Toward the end of the same trip, a young African-American man in a hoodie and dark jeans comes up to the front and sits down next to me. At 46th I'd greeted him with a decidedly uncool "how are you?" and he had still responded in kind. Now we're at 198th, looking at a man in the roadway with a sign that reads, "FOOD MONEY."
"Does he want food or money," Hoodie says. We ponder for a moment and begin swapping stories.
He goes first: "Man, I was standing in line at McDonalds,"
"And this guy comes up to me askin' for three dollars. He be sayin' he don't got no money, he gotta get the bus back don't have no fare, so could he please have three dollars then he be on his way. I said no, but my girl next to me says 'hey babe, come on now, give the guy three dollars.' So I give him three dollars. And then, he go right to the next person in line behind me, asks him for three dollars! Says the same stuff about bus fare and everything!"
"That's ridiculous. 'Cause you worked for that money."
"Exactly. He din't need that money at all."
"Especially in broad daylight like that, him askin' the next person while you still standing there. Shameless."
"I know, right?" We're not complaining, just marveling. I'm reminded of an incident that happened when I was a child:
"Okay, this one time, somebody ask me for some change, and I'm givin' this lady this big handful of change, and check this out. She takes it and picks out all the pennies and throws 'em on the ground."

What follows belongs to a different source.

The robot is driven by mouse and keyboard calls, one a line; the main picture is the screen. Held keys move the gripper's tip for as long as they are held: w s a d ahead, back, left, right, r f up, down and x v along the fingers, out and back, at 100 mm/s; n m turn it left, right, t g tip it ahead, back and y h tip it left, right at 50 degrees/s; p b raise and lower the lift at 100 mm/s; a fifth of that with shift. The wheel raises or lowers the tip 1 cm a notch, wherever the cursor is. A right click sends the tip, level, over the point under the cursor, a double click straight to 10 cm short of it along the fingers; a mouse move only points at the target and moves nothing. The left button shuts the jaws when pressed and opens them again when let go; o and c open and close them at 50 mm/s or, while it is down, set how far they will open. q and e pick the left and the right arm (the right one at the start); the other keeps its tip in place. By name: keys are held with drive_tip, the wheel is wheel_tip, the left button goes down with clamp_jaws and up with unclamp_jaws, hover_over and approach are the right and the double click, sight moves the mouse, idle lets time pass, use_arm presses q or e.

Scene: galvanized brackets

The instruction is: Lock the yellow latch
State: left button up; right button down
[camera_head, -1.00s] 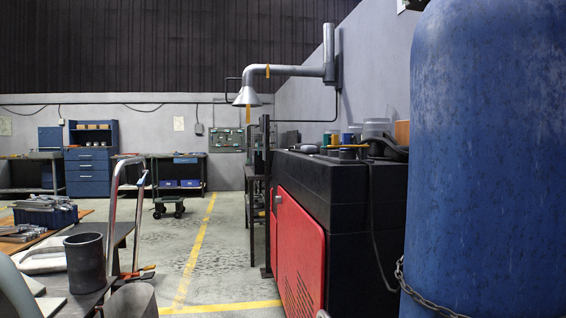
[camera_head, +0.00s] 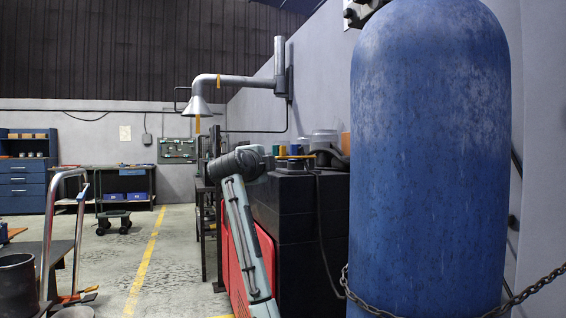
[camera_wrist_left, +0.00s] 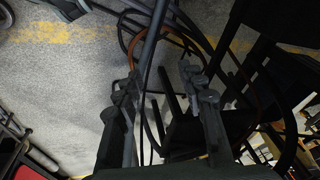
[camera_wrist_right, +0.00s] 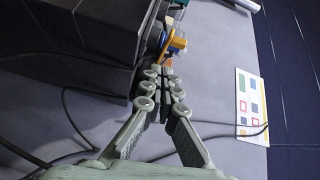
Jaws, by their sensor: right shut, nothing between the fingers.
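In the right wrist view, a yellow part (camera_wrist_right: 176,43), which looks like the yellow latch, sits at the side of a dark box (camera_wrist_right: 95,28), close to a blue ring. Its exact position is hard to read. My right gripper (camera_wrist_right: 165,72) is shut and empty, with its fingertips just short of the yellow part; I cannot tell whether they touch. My left gripper (camera_wrist_left: 162,75) is open and empty in the left wrist view, above cables and a dark stand.
A large blue cylinder (camera_head: 430,160) with a chain (camera_head: 530,290) fills the right of the head view. A black and red cabinet (camera_head: 300,225) stands behind my arm. A metal-handled cart (camera_head: 50,230) is at left. Open floor (camera_head: 180,250) lies between. A wall poster (camera_wrist_right: 250,105) hangs at right.

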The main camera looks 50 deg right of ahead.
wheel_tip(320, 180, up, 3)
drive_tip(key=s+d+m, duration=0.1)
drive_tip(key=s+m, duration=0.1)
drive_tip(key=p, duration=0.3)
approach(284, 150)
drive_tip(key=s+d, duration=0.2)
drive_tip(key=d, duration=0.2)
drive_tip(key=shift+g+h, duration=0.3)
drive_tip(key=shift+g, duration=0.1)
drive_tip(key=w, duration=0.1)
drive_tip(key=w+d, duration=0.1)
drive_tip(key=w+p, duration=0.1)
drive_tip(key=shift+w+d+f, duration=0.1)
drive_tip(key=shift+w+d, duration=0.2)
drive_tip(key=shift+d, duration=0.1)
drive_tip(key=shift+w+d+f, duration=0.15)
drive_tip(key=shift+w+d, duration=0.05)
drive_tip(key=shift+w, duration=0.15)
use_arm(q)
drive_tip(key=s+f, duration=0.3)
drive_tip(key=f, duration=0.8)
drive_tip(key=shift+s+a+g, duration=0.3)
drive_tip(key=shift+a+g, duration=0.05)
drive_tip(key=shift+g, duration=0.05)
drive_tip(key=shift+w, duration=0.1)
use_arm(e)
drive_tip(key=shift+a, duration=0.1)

"For real? Man that shit's messed up. Pennies not good enough for the penniless..."
His tone is interesting. He sounds not as if he's criticizing the "other," but rather just that he's disappointed in his fellow people. I can identify with that.
"Exactly," I say. "It was unbelievable. Or this other time, guy comes up to me,"

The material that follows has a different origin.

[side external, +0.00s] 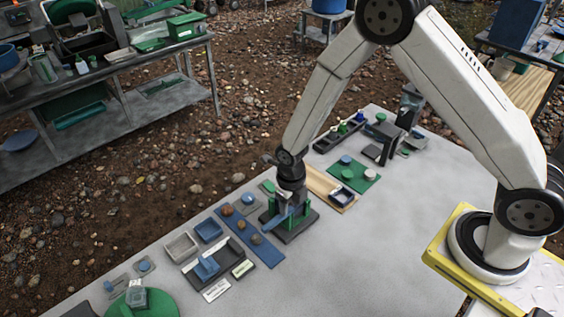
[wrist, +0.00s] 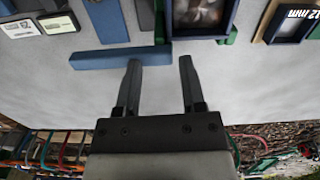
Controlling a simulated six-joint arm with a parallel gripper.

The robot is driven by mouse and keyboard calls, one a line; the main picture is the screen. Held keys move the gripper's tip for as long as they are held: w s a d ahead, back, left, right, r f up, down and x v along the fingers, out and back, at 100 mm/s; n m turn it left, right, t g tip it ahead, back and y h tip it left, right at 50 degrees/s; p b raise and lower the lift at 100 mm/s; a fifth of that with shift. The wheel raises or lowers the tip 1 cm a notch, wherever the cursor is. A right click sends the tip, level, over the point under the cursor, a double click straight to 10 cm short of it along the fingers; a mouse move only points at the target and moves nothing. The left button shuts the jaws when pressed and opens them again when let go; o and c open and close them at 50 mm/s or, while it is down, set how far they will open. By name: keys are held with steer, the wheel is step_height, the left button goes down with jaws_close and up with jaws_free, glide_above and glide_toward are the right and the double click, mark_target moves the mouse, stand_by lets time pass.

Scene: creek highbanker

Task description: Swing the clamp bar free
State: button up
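The clamp bar (wrist: 115,59) is a long blue bar lying across the wrist view, just beyond my fingertips. Its right end reaches into the space in front of the gap between them. My gripper (wrist: 160,62) is open, with two dark fingers apart and nothing visible between them. In the side view the blue bar (side external: 283,217) slants at a fixture with green uprights (side external: 304,213) on a dark base plate (side external: 292,233). My gripper is low over this fixture, and its fingertips are hard to make out there. I cannot tell whether a finger touches the bar.
A blue-framed window (wrist: 200,15) and green parts stand close beyond the bar. Left of the fixture in the side view are a blue strip (side external: 250,240) and a dark tray (side external: 237,263). A green mat (side external: 354,175) lies beyond. The front tabletop is clear.

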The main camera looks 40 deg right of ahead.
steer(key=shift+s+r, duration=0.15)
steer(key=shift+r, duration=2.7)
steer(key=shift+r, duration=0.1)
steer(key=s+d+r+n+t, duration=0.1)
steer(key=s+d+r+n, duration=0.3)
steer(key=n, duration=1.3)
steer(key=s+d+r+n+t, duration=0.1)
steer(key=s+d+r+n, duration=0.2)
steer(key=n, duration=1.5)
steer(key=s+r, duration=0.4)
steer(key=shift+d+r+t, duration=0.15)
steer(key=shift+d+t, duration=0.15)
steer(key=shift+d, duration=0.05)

"Tells me this big long story about he's stranded out here and he needs to get on a bus back to San Francisco. A greyhound bus back to Frisco."
"Explains to me this complex set a circumstances, he don't got no money, isn't anyone he can call,"
"He just really needs this ticket to go get on the greyhound bus. I said okay, and I gave him the money. Now. Six months later, the same dude comes up to me, and tells me the exact same story!"
"Word for word! I couldn't believe it."
"No way! What'd joo say?"
"I said no, man. No way."
"'I remember you.'"
"Exactly. He probably tells that story to so many people he just forgot."
He looks at me for a moment and then says, "Ey, you probably been asked this a lot today, but-"
"-How old am I?"
We laugh. Our conversation moves on to bus driving as a job. He's 20. The conversation swirled and eddied with its own specific hum, building into the space something that wasn't there before. You felt whole, comfortable with yourself, like you were part of something that used to be ineffable. As I mentioned in an earlier post, diversity brings out commonality.
"'Cause I heard they're hiring, or something."
"Yeah, maybe. As long as you love people," I say with emphatic hand gestures, "it's the best job ever."
He affirms, but I stress it again: "I mean, you got to LOVE the people."
Sometimes people just nod when I say that, but he gets the enormity of it, shifting in his seat as he mentally puts himself in the position.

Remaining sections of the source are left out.